As for the inherent safety or danger of what the kid was doing…yeah, most kids climb slides at some point, and most of the time it’s fine. I did it myself when alone or in a small group plenty of times without incident. We jumped out of moving swings without incident, too. But other kids I went to school with chipped teeth or busted lips or broke bones when they lost their grip on the slide they were climbing or timed their landing wrong. In one spectacularly horrifying incident, a fifth-grader scalped himself when he was climbing an enclosed slide and his foot slipped right as his head cleared the metal hood. His parents sued the school district, on the grounds that he should have been supervised closely enough to prevent him doing something so dangerous.

So the OP’s response wasn’t ideal, but it also wasn’t wholly unreasonable.

As an aside, I am constantly guilty of bad confrontations with others. For some reason I can interact with children and handling their behavior much, much better than I can adults. I can sympathize with kids easier, I guess.

I am quick to jump on others. I have to really, really watch myself when I’m interacting with others when my children are around. I’m working on that for life in general, because losing my temper too much isn’t a lot of fun or me or others. When I used to drink, my wife would always be worried that I’d start a fight. Not that I did (much) and mostly because other people were more sensible than me at the time. The OP’s actions are pretty tame compared to what kind of shit I used to do (with other adults).

I had to make changes because I come from generations and generations of fucked up families. My role model was a psychopath who exploded over everything. As kids learn not by what their parents “teach” but by what their parents model, my default is to not check my temper. My father wouldn’t allow anyone else to get angry, but all that was simply held in.

My kids are six and four, so they are starting to watch daddy to see how he reacts in various circumstances. Do I really want them screaming when they are in their 20s and get frustrated? So, that’s my current homework, learning more effective ways of dealing with anger.

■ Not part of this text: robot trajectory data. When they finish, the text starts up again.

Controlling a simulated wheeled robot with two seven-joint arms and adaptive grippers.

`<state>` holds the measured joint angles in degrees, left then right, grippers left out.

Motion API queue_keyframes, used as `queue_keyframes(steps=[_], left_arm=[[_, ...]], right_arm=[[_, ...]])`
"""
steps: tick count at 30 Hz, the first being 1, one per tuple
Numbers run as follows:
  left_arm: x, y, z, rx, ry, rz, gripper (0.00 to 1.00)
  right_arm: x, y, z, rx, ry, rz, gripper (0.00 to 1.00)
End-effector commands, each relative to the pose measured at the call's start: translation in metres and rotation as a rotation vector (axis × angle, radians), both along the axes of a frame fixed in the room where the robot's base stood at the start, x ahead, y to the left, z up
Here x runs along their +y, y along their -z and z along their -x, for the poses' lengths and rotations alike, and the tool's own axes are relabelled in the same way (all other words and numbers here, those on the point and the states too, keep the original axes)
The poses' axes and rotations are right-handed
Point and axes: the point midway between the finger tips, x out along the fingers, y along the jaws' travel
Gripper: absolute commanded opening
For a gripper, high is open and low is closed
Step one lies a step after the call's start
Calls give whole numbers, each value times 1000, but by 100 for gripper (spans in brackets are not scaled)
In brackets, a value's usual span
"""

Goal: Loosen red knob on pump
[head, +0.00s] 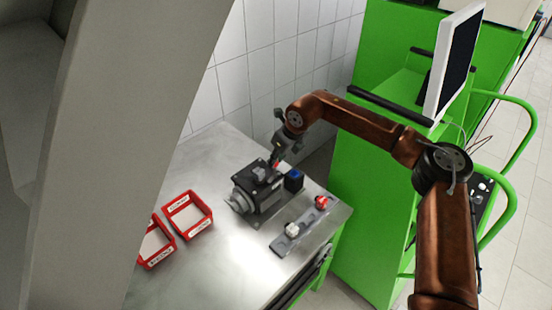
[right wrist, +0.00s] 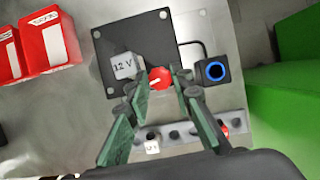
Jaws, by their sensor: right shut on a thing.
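The pump (head: 259,186) is a dark block on the metal table, with a grey round port on its left side. In the right wrist view its dark top plate (right wrist: 118,40) bears a grey block marked "12 V" (right wrist: 124,66) and the red knob (right wrist: 160,78) with a white mark. My right gripper (right wrist: 162,84) is over the pump, its two greenish fingers closed on the red knob from both sides. In the head view the right gripper (head: 274,160) points down at the pump and mostly hides the knob. My left gripper is not in view.
A small black box with a blue ring button (right wrist: 215,71) sits beside the pump. A grey rail (head: 304,224) at the front right carries a white knob (head: 292,229) and another red knob (head: 321,202). Two red bins (head: 188,213) stand left. A tiled wall is behind, a green cabinet right.

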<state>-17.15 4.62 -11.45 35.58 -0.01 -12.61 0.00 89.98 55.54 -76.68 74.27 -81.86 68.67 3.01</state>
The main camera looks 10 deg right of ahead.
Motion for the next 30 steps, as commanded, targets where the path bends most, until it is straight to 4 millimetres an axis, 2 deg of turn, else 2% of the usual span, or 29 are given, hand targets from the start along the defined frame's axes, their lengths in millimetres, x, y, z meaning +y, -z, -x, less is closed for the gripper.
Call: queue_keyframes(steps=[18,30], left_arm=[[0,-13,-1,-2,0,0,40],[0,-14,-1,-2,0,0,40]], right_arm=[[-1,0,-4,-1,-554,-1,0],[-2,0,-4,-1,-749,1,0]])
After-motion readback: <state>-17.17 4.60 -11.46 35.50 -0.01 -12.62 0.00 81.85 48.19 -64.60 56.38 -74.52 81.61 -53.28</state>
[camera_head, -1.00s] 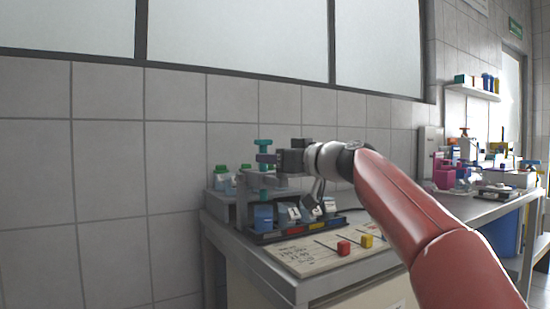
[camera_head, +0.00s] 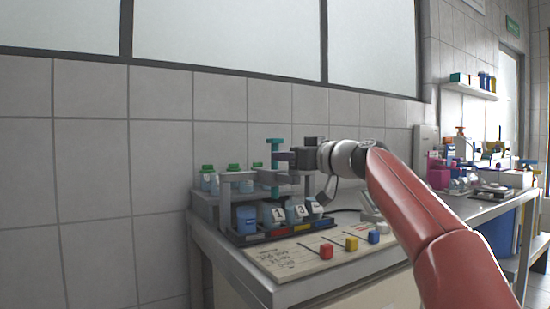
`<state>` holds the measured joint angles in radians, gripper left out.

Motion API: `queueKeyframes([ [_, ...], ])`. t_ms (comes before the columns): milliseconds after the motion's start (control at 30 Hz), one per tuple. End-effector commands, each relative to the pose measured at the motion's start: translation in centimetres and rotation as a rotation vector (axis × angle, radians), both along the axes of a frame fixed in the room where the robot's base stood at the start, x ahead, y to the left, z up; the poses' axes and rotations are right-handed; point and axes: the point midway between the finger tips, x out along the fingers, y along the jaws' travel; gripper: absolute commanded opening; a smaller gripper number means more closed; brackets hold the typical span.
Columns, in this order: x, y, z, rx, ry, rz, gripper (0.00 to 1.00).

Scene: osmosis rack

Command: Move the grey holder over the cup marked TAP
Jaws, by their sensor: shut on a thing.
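The grey holder (camera_head: 284,178) is on the rack, with a teal post (camera_head: 275,160) standing up through it. My gripper (camera_head: 283,156) reaches in from the right and is shut on the holder's upper part at the teal post; the exact contact is too small to see. The post stands roughly above the cup labelled 1 (camera_head: 279,214). To its right is a cup labelled 3 (camera_head: 302,210), with another partly hidden by the rack. A blue cup (camera_head: 245,219) stands at the left end. I cannot read TAP on any cup.
A written board (camera_head: 285,259) lies in front with red (camera_head: 326,251), yellow (camera_head: 351,243) and blue (camera_head: 374,236) blocks on it. The tiled wall is close behind.

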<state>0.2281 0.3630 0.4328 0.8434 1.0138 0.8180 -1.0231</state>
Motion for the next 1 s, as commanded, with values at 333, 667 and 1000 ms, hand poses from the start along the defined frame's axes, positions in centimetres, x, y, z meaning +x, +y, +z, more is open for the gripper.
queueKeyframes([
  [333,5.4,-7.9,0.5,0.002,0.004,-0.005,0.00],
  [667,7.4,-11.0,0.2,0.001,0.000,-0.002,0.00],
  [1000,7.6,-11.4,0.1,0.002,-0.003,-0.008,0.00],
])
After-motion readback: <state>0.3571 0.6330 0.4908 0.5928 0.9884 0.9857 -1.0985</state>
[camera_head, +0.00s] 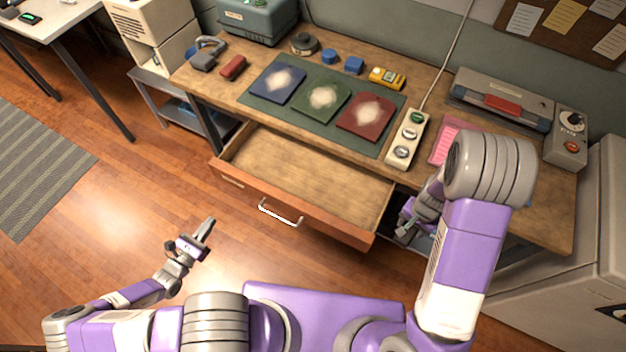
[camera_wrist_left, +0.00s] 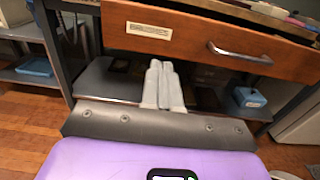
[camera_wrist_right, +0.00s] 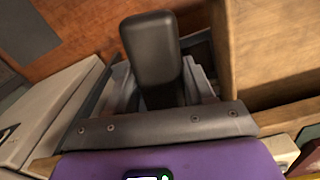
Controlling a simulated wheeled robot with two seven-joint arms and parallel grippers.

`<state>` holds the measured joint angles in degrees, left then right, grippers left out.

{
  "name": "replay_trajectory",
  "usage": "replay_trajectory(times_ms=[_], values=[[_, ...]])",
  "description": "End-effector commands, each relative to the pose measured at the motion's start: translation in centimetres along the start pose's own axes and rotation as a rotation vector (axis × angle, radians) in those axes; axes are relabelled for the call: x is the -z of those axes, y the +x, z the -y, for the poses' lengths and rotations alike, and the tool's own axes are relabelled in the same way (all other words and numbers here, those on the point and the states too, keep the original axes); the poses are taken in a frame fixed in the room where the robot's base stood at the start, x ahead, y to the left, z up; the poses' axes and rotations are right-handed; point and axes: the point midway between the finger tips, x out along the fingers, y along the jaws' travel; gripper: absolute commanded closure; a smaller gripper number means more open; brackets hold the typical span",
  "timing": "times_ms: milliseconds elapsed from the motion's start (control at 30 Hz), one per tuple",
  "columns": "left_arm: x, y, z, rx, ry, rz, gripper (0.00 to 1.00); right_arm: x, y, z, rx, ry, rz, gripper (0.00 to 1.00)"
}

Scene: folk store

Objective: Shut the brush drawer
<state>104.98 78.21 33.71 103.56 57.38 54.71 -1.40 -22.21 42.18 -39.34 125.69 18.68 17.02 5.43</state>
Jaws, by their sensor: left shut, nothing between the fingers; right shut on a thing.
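The wooden drawer (camera_head: 312,178) under the workbench is pulled well out, and its visible inside is empty. Its front has a metal handle (camera_head: 280,212); front and handle also show in the left wrist view (camera_wrist_left: 190,40). My left gripper (camera_head: 208,226) is shut and empty, in the air in front of the drawer's left part, apart from it. My right gripper (camera_head: 404,232) is beside the drawer's right end, below the bench edge. It is shut on a dark rounded block (camera_wrist_right: 150,50), seen in the right wrist view. I cannot tell what that block is.
The workbench top (camera_head: 225,85) holds a green mat (camera_head: 390,135) with three coloured sheets, a power strip (camera_head: 408,140) and a laminator-like machine (camera_head: 500,100). A lower shelf (camera_wrist_left: 100,80) lies under the drawer. The floor in front of the drawer is clear. A pale cabinet stands right.

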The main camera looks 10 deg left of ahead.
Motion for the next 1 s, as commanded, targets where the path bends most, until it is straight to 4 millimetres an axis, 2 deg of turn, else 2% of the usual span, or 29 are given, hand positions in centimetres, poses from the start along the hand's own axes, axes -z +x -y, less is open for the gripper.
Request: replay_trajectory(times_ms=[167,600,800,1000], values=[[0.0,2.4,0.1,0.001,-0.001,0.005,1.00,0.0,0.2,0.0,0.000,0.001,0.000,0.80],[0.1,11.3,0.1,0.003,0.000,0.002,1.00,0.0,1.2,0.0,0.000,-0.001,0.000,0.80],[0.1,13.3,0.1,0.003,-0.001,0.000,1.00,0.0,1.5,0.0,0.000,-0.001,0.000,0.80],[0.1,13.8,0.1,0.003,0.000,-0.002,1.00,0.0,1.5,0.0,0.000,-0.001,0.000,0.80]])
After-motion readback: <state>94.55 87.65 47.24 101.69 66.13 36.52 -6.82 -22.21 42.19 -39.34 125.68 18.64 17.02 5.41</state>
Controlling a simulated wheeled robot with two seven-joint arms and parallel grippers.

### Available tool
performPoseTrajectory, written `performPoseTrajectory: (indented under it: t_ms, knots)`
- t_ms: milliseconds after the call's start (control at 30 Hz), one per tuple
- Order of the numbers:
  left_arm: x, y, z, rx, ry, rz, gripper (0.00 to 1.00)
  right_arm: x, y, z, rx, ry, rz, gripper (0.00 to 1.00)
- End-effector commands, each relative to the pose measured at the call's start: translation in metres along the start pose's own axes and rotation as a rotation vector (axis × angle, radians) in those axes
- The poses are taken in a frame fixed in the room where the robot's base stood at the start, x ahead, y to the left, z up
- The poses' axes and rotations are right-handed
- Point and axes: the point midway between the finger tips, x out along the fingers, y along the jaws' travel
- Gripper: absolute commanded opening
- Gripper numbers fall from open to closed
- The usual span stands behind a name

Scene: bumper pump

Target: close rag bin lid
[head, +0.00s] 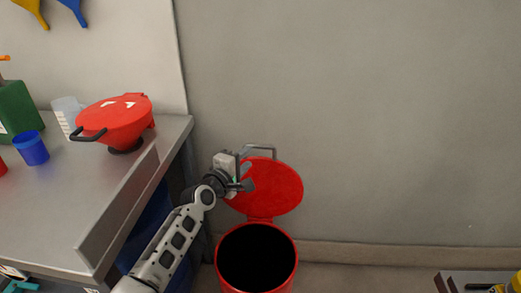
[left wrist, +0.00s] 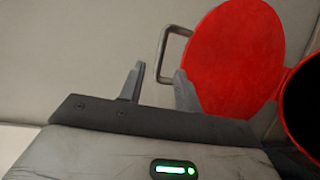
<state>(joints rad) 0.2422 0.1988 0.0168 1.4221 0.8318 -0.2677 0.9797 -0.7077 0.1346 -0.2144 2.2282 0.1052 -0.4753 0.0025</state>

I also get the Papa Grizzly Bear response when bigger kids were playing around my kids when they were smaller and didn’t really know how to get out of the way.

However, I can’t get behind the philosophy of going nuclear when someone inconveniences one’s child. I don’t understand what that’s about. It sounds like the OP’s son had free reign on the slide for 15 minutes and Kid A come back, going up the slide, so that takes a few precious moments away the the OP’s son. I can see how another parent would think that’s over the top.

What really puzzles me, though, is his interaction with the four-year-old girl telling him that his son was too young for whatever it was. Left Hand gave the OP a D for his interaction with the parent, and I’d put the interaction with the girl a C-. It seemed hostile. You got a problem with this? Talk to your mother! Wow.

I wonder how much the OP understands what is age appropriate behavior for children. Spoiled four-year-olds who pick on younger kids don’t come up and start off with an “Excuse me, but,” line they simply take. The girl is mostly likely repeating what she’s been taught and doing so very politely.

Polite, respectful behavior from small children should be encouraged and engaged. What hard comes from having a friendly conversation? “Oh, thank you. Why is that?” “Well, I’m right here with him, so it’s OK.” Sort of thing. The fact that the mother apologized in no indication that she thought her daughter was out of line. Many mothers apologize first even when they don’t think they are really wrong.

My brother-in-law grew up in the 50s in Texas, and then was a marine in Vietnam War. Parents are to be obeyed and never questioned. No one interferes with my family, sort of thing.

Obviously, a single post contains far too little information to make sweeping judgments, but the tone sounds similar to things he would say.

We all have our own styles. As I said, I grew up in an environment where parenting decisions could not be questioned. I just thought about this last night. My kids were playing with a friend and running around. Someone offered a hard candy to my son, and I asked him to eat it later so that it wouldn’t be a choking hazard. It’s that sort of thing that my father or brother-in-law would simply order without giving rules.

I teach English to kids, all the way from kindergarten and up. I’m the teacher that they dump the rowdy boys who other teachers couldn’t handle, because I can control them, not simply by getting into their face, but by looking for and quickly rewarding positive behavior, setting limited numbers of age appropriate rules, quick enforcement before it escalates and always treating them with respect.

My brother-in-law’s daughter from a previous marriage went the opposite way with her daughter and was far too permissive. That didn’t go well, either.

Parents and teachers do need to set and enforce rules, it’s just that some approaches work more effectively than others.

I have to say that I agree 100% with how the OP acted and it’s really a good thing I didn’t have kids because dealing with this nonsense would drive me over the edge. Wow.

Wrong.

I really feel like you may be projecting a haughty vibe you’re not aware of (and I think you come by it honestly because it sounds like your dad does it too).

I understand that you take the posted rules about slides very seriously (I am among those who consider those simply a CYA list of suggestions, not Ultimate Law, and that kids should use playground equipment in imaginative ways, with polite "excuse me"s in the case of turn infringement such as this one) but there seem to be other rather arrogant judgements you make about others’ parenting, and the way kids play. And, the two times someone has approached you with suggestions about YOUR parenting, you’ve reacted in a defensive, even hostile way. You (and your dad) really come across like you feel you are the supreme knowers of right and wrong, and you have all kinds of assumptions about what kind of person anyone who has a different philosophy is.

My suggestion to you is to remember that in any situation where you feel others are acting inappropriately, someone else is probably thinking the same about you or your kid. That’s not to say don’t say anything, just simply to remember that as this thread has proven, parenting, playing, and playground etiquette are not black and white, and your opinion is just that - an opinion. Share it as respectfully as you would want someone else’s opinion shared with you or your son.